• Instruction: The records are to be restated in their entirety, word for word.

• Data extract:

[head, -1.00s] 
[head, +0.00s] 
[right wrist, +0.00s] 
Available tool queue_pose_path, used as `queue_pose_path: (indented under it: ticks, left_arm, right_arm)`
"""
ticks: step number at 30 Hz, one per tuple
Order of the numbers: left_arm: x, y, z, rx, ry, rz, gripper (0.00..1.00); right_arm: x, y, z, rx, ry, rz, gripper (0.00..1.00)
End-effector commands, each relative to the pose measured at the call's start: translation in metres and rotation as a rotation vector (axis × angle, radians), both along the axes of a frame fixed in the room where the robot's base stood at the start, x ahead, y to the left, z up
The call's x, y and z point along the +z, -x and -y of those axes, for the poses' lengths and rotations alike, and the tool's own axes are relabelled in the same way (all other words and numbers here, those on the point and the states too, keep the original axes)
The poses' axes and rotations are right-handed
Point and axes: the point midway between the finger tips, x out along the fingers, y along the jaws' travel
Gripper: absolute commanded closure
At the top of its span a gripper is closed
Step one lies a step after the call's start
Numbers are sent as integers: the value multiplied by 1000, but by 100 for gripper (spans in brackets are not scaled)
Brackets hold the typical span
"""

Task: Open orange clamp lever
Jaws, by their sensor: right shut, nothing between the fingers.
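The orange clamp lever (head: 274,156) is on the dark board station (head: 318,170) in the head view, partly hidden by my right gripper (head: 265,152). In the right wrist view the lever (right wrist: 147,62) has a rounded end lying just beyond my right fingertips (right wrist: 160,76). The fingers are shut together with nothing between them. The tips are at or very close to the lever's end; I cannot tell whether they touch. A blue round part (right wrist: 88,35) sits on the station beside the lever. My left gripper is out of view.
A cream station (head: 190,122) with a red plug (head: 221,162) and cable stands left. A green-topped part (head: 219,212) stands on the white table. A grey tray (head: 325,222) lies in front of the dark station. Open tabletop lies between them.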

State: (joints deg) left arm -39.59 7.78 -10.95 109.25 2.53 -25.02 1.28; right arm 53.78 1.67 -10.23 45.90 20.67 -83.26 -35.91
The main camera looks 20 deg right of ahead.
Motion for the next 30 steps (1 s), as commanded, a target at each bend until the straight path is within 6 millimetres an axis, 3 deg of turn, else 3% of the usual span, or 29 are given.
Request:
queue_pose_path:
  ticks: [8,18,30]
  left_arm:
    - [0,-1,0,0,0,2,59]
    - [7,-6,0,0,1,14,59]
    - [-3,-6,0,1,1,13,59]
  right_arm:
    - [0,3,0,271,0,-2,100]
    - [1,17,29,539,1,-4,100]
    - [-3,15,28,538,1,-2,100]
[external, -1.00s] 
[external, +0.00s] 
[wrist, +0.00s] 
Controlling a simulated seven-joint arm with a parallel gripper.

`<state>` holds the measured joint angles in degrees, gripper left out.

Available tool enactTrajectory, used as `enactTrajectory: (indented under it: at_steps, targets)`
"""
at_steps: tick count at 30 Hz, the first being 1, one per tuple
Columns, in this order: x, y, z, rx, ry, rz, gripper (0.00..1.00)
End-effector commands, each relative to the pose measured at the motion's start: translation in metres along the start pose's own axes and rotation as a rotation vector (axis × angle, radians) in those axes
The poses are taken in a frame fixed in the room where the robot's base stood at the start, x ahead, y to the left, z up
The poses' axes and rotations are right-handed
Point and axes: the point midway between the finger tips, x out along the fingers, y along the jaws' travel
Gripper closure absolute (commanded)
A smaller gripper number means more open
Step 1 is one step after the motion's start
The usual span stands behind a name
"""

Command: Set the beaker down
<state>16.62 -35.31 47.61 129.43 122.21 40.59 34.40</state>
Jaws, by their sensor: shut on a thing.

• Reply to the task:
[head, -1.00s] 
[head, +0.00s] 
[right wrist, +0.00s] 
Available tool queue_pose_path, used as `queue_pose_path: (indented under it: ticks, left_arm, right_arm)`
"""
ticks: step number at 30 Hz, one per tuple
Order of the numbers: left_arm: x, y, z, rx, ry, rz, gripper (0.00..1.00); right_arm: x, y, z, rx, ry, rz, gripper (0.00..1.00)
End-effector commands, each relative to the pose measured at the call's start: translation in metres and rotation as a rotation vector (axis × angle, radians), both along the axes of a frame fixed in the room where the robot's base stood at the start, x ahead, y to the left, z up
The call's x, y and z point along the +z, -x and -y of those axes, for the poses' lengths and rotations alike, and the tool's own axes are relabelled in the same way (all other words and numbers here, those on the point and the states too, keep the original axes)
The poses' axes and rotations are right-handed
Point and axes: the point midway between the finger tips, x out along the fingers, y along the jaws' travel
Gripper: absolute commanded closure
At the top of its span a gripper is closed
Step one lies a step after the call's start
Numbers are sent as integers: the value multiplied by 1000, but by 100 for gripper (spans in brackets are not scaled)
Brackets hold the typical span
"""

Task: Open orange clamp lever
Jaws, by their sensor: right shut, nothing between the fingers.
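The orange clamp lever (head: 274,156) is on the dark board station (head: 318,170) in the head view, partly hidden by my right gripper (head: 265,152). In the right wrist view the lever (right wrist: 147,62) has a rounded end lying just beyond my right fingertips (right wrist: 160,76). The fingers are shut together with nothing between them. The tips are at or very close to the lever's end; I cannot tell whether they touch. A blue round part (right wrist: 88,35) sits on the station beside the lever. My left gripper is out of view.
A cream station (head: 190,122) with a red plug (head: 221,162) and cable stands left. A green-topped part (head: 219,212) stands on the white table. A grey tray (head: 325,222) lies in front of the dark station. Open tabletop lies between them.

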State: (joints deg) left arm -39.59 7.78 -10.95 109.25 2.53 -25.02 1.28; right arm 53.78 1.67 -10.23 45.90 20.67 -83.26 -35.91
The main camera looks 20 deg right of ahead.
Motion for the next 30 steps (1 s), as commanded, a target at each bend until the straight path is within 6 millimetres an axis, 3 deg of turn, else 3% of the usual span, or 29 are given.
Request:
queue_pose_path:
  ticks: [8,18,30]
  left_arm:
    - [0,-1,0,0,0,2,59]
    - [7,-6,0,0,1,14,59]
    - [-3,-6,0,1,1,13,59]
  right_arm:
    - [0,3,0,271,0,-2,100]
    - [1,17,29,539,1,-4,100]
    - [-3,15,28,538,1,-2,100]
[external, -1.00s] 
[external, +0.00s] 
[wrist, +0.00s] 
Controlling a simulated seven-joint arm with a parallel gripper.

`<state>` holds the measured joint angles in degrees, gripper left out.

Available tool enactTrajectory, used as `enactTrajectory: (indented under it: at_steps, targets)`
"""
at_steps: tick count at 30 Hz, the first being 1, one per tuple
Columns, in this order: x, y, z, rx, ry, rz, gripper (0.00..1.00)
End-effector commands, each relative to the pose measured at the motion's start: translation in metres along the start pose's own axes and rotation as a rotation vector (axis × angle, radians) in those axes
The poses are taken in a frame fixed in the room where the robot's base stood at the start, x ahead, y to the left, z up
The poses' axes and rotations are right-handed
Point and axes: the point midway between the finger tips, x out along the fingers, y along the jaws' travel
Gripper closure absolute (commanded)
A smaller gripper number means more open
Step 1 is one step after the motion's start
The usual span stands behind a name
"""

Command: Set the beaker down
<state>16.62 -35.31 47.61 129.43 122.21 40.59 34.40</state>
Jaws, by their sensor: shut on a thing.

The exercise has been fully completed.